WRITTEN REQUEST: Every line from the one that contains "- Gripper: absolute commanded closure" to the last line of the listing below should be quoted verbatim. Pictures are excluded.

GIVEN DATA:

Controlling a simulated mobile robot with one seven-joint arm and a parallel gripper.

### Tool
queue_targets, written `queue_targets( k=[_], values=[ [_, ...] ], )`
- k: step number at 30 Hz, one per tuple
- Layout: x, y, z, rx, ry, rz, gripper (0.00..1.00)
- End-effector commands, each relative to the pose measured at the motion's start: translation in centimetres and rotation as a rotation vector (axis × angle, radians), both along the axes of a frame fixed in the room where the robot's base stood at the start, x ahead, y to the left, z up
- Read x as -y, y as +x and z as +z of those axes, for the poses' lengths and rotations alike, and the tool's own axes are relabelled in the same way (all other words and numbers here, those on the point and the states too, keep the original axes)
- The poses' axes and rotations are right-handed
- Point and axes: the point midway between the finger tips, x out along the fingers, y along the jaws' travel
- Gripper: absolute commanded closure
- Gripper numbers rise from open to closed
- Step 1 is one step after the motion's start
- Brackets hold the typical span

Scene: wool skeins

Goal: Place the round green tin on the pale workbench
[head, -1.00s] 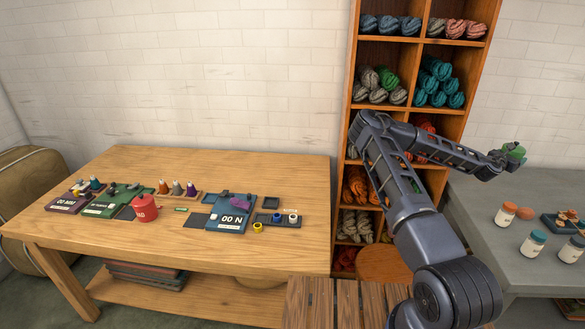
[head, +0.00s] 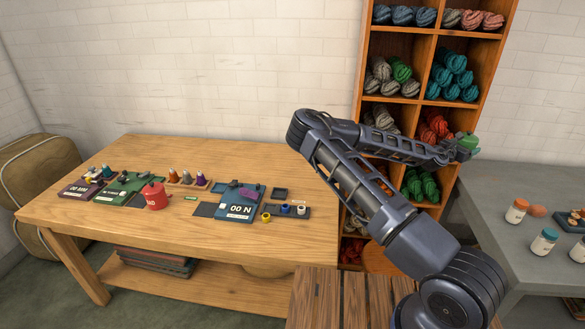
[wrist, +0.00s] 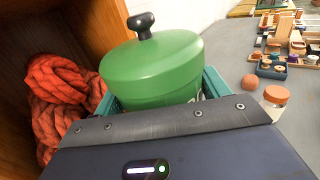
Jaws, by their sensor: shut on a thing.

EXPECTED ANSWER:
- Gripper: absolute commanded closure
- Gripper numbers rise from open to closed
- Step 1 is one step after the motion's start
- Brackets hold the typical span

Scene: wool skeins

Goal: Place the round green tin on the pale workbench
[head, -1.00s] 
[head, +0.00s] 
[wrist, +0.00s] 
Jaws, by their sensor: shut on a thing.

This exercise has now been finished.